The agency’s attempt to reject the proposal was particularly egregious because the agency told the protester that the proposal could be submitted by email–then rejected the proposal when the protester did just that.
The GAO’s decision in ICI Services, Inc., B-409231.2 (Apr. 23, 2014) involved a Navy task order solicitation for engineering support services. The solicitation stated that offerors were required to submit their proposals through the Navy’s online Seaport-e portal. However, the solicitation stated that if the Seaport-e portal was inaccessible, offerors were to immediately notify the agency.
After receipt of initial proposals, the agency opened discussions and asked offerors to submit final proposal revisions. Because the Navy was having difficulty with its own Seaport-e portal, its email notice to offerors stated “[i]f you have any difficulties uploading your response in the Seaport-e portal, please email me the documentation.”
ICI Services, Inc. had difficulties with the Seaport-e portal. ICI contacted the Navy’s contract specialist, who agreed that ICI could submit its final proposal revision by email directly to the contract specialist, outside of the portal. ICI submitted its final proposal revision to the contract specialist by email before the closing time.
After initially awarding the task order to ICI, the Navy decided that ICI’s final proposal revision was late, and therefore, unacceptable. The Navy’s determination was based on its conclusion that ICI did not upload its final proposal revision into the Seaport-e system before the due date.
ICI filed a bid protest with the GAO, arguing that it was arbitrary and unreasonable for the Navy to deem its proposal late. The GAO agreed with ICI.

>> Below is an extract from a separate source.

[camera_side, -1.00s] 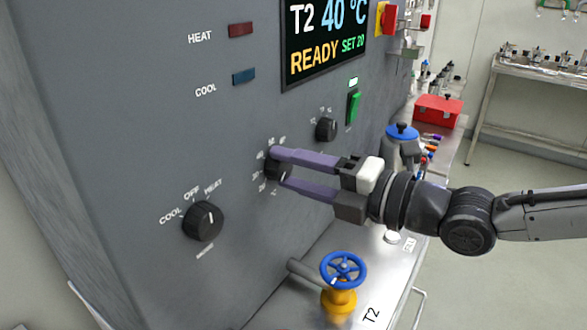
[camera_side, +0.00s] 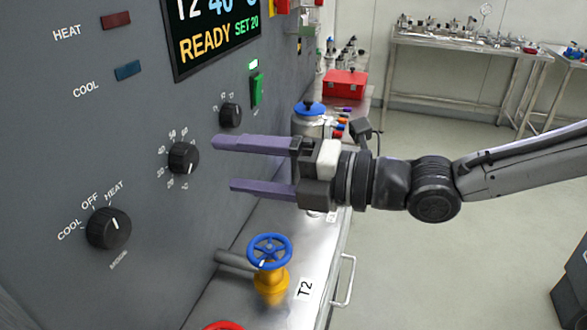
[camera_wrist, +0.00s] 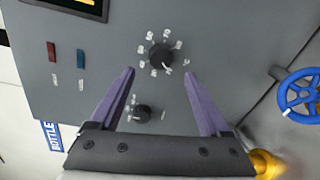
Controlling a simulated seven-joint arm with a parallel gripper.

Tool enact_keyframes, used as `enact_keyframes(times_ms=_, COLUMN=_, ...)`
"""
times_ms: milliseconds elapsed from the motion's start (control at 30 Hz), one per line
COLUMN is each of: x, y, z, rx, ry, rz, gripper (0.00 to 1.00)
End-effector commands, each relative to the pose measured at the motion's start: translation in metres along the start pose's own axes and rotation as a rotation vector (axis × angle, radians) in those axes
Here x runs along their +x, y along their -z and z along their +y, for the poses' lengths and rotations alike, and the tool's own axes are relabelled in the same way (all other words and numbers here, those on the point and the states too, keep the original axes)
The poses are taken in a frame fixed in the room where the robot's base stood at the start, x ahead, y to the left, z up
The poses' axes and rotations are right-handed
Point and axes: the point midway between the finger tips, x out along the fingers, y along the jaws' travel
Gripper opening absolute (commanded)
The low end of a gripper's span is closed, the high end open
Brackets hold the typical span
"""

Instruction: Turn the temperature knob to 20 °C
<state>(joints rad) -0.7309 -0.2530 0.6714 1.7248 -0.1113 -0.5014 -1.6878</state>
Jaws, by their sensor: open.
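The temperature knob (camera_side: 183,158) is a round black dial on the grey panel, ringed by white numbers too small to read surely. Its white pointer mark points to the lower right in the side view. The knob also shows in the wrist view (camera_wrist: 160,56), ahead of and between the lines of the fingers. My gripper (camera_side: 222,164) is open and empty, its purple fingers apart from the knob, to its right in the side view. It also shows in the wrist view (camera_wrist: 161,82). The panel display (camera_side: 215,35) reads READY and SET 20, with its top line partly cut off.
A mode knob marked COOL, OFF and HEAT (camera_side: 108,228) is at the lower left. A smaller knob (camera_side: 230,115) and a green switch (camera_side: 257,89) sit to the upper right. A blue valve wheel (camera_side: 269,251) stands below my gripper.

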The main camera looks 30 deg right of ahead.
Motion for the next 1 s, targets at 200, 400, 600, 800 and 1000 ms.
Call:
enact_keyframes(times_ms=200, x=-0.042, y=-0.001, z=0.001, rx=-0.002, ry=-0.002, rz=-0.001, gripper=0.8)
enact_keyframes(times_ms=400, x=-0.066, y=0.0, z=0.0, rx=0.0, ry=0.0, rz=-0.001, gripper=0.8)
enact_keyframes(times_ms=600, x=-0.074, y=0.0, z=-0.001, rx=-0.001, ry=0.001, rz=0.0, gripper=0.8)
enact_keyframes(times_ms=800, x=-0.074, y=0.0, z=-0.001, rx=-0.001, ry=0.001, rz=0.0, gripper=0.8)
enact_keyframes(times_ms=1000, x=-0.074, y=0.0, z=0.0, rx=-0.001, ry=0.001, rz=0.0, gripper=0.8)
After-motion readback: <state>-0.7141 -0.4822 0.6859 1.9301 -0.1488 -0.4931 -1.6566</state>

The GAO wrote that “as relevant and dispositive here, the record shows that the Navy installation designated for receipt of proposals was in receipt of ICI’s revised proposal by the closing time for receipt of revised proposals.” The GAO wrote that although a late proposal generally cannot be considered, “the policy underlying the late proposal rule is to ensure fair and equal competition and avoid confusion.” In this case, “[a]lthough the Navy argues that accepting ICI’s proposal ‘without evidence that [ICI] even attempted to upload its proposal . . . would have put the other offerors at a competitive disadvantage,’ the agency does not explain or show how other offerors would be disadvantaged, nor do we see any such possibility here.” The GAO sustained ICI’s protest.
The old adage that “late is late” is well-known to government contractors. However, there is no good reason for an agency to state that an offeror can submit its proposal in a certain manner, then deem the proposal “late” when the offeror timely submits its proposal using that alternate manner. The GAO’s decision in ICI Services is a victory for common sense, and should be cheered by contractors.